------ Data block

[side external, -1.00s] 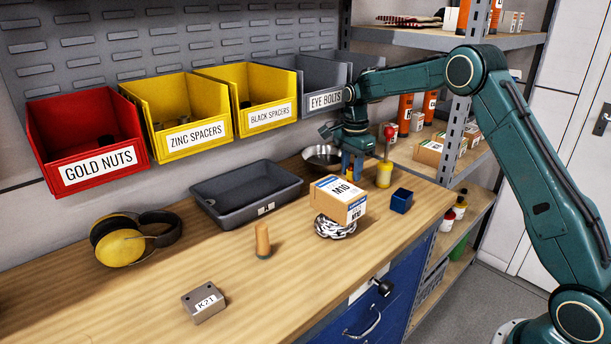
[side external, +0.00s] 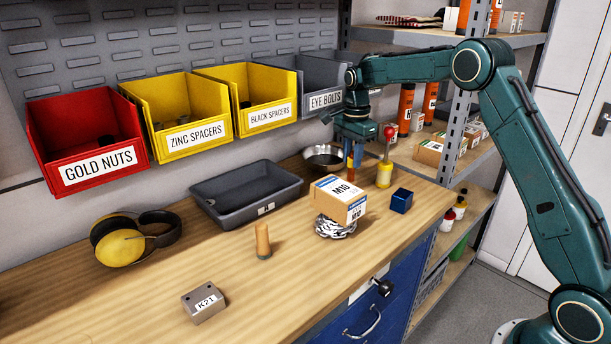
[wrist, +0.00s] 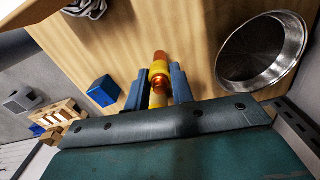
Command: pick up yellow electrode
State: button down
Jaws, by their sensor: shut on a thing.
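The yellow electrode (wrist: 159,72) is a slim yellow rod with copper-coloured parts, seen in the wrist view between my two blue fingers. My gripper (wrist: 157,88) is shut on it. In the side view my gripper (side external: 352,158) is at the back right of the bench, with the electrode (side external: 350,170) showing as a small orange-yellow strip at the fingers. Its lower end is too small to tell whether it clears the bench.
A metal bowl (side external: 323,154) is close to the gripper's left, and a yellow-based thing with a red ball top (side external: 384,174) close to its right. A blue block (side external: 401,202) and an M10 box (side external: 338,201) stand in front.

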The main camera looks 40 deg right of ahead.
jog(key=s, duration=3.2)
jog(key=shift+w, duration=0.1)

------------

Short exercise: Reproduce all of the material above word for word. Omit the pictures.

Exercise result:
[side external, -1.00s] 
[side external, +0.00s] 
[wrist, +0.00s] 
Command: pick up yellow electrode
State: button down
Jaws, by their sensor: shut on a thing.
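The yellow electrode (wrist: 159,72) is a slim yellow rod with copper-coloured parts, seen in the wrist view between my two blue fingers. My gripper (wrist: 157,88) is shut on it. In the side view my gripper (side external: 352,158) is at the back right of the bench, with the electrode (side external: 350,170) showing as a small orange-yellow strip at the fingers. Its lower end is too small to tell whether it clears the bench.
A metal bowl (side external: 323,154) is close to the gripper's left, and a yellow-based thing with a red ball top (side external: 384,174) close to its right. A blue block (side external: 401,202) and an M10 box (side external: 338,201) stand in front.

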The main camera looks 40 deg right of ahead.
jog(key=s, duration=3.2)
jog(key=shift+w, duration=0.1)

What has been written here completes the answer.